Summary:
When reinstalling the game properly (deleting) anything but settings & savegames, with a certain configuration, game creation is impossible.
Steps to reproduce:
Reinstall the game using the ‘delete mods’ option so merely official mods are being installed and activate Candledark + Frostfeast
Create a new game with Rayya’s Children on Winter Desert in Hard mode
2 Engine Errors appear on World generation screen
Error #1:
release-737 (x64)[M]
…arth/services/server/world_generation/landscaper.lua:577: bad argument #2 to ‘format’ (string expected, got nil)
stack traceback:
[C]: ?
[C]: in function ‘format’
…arth/services/server/world_generation/landscaper.lua:577: in function ‘mark_boulders’
…server/world_generation/world_generation_service.lua:157: in function ‘fn’
…onehearth/services/server/world_generation/timer.lua:13: in function ‘measure’
…server/world_generation/world_generation_service.lua:137: in function ‘set_blueprint’
…vices/server/game_creation/game_creation_service.lua:153: in function ‘create_new_world’
…vices/server/game_creation/game_creation_service.lua:169: in function <…vices/server/game_creation/game_creation_service.lua:158>
In the blog post where they were shipped there were notes that specifically warned that they must be run with X alpha.
Since we’re in alpha and the modding API is in change, nobody expects the mods to continue working once you update the game to the next version. If there’s some heavy change in the API, we change the API version in the manifest, so old mods will have a different API version and will be automatically marked as outdated (and deactivated) in the Mod Manager.
But Candledark and Frostfeast were especially made to work in the version that was currently available when they were implemented, and were known to break in the following release due to new features, so nobody expects them to still work with the current alpha.
We could add some label in the mod manager to remind players that mods might break when the game is updated
It could then be nice to keep that behavior into those 2 mods and not have any behave in a special way, as it is a nice way of managing obsolescence. Why would one wish to break it in the first place?

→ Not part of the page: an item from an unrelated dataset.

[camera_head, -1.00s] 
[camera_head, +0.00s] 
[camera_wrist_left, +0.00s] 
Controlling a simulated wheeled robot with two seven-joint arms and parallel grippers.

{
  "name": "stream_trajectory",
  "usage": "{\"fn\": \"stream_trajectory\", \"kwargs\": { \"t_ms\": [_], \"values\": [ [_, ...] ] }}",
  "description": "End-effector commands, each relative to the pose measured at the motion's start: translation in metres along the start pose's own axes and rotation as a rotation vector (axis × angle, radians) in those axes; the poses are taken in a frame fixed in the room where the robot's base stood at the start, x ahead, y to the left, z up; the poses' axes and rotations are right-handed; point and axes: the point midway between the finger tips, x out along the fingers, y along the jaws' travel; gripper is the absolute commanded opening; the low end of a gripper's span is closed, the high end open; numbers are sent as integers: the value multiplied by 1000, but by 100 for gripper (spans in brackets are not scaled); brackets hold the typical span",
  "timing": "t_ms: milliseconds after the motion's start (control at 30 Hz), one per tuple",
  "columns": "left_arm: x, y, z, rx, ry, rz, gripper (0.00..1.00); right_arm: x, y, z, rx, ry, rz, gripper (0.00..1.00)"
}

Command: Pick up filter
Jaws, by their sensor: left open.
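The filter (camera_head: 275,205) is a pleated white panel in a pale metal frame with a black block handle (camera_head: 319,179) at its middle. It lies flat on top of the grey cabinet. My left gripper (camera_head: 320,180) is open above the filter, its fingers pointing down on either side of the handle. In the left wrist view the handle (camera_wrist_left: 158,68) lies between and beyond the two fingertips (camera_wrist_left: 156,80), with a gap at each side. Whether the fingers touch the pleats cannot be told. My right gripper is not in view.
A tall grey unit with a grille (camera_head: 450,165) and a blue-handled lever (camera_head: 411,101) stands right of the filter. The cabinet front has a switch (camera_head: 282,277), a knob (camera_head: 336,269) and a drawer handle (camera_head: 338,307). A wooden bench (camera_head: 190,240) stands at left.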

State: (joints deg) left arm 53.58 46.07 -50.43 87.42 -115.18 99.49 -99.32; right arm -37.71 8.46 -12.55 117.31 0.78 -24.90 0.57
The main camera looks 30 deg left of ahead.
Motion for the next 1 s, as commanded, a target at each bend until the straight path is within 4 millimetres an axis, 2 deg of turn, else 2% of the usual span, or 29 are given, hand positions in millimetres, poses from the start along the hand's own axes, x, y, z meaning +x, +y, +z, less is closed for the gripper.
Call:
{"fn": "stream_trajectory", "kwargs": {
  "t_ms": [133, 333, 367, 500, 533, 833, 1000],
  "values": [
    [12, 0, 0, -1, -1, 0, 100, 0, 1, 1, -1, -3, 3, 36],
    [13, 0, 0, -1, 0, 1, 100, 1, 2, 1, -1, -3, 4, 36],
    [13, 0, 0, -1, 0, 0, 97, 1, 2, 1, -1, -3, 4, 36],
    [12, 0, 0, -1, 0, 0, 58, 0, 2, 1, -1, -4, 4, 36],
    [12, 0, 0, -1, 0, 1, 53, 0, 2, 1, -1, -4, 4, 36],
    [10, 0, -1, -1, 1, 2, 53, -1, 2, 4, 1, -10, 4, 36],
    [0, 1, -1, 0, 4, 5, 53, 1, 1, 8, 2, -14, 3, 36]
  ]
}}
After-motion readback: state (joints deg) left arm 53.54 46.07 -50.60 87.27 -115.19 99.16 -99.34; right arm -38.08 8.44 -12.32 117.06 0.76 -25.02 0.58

I confirm that having reinstalled Stonehearth with the latest version did not deactivate those previously activated mods in the manager.
The mod manager isn’t very powerful yet. We didn’t mean to break the mods, but changes to the game naturally do. I’m afraid that the best way to play them after the holiday is over is to keep a version of that alpha with the mod installed.
One day, when the code is more stable, we can look at more robust mod-compatibility features, but right now it’s pretty much impossible. There are LOT of changes coming.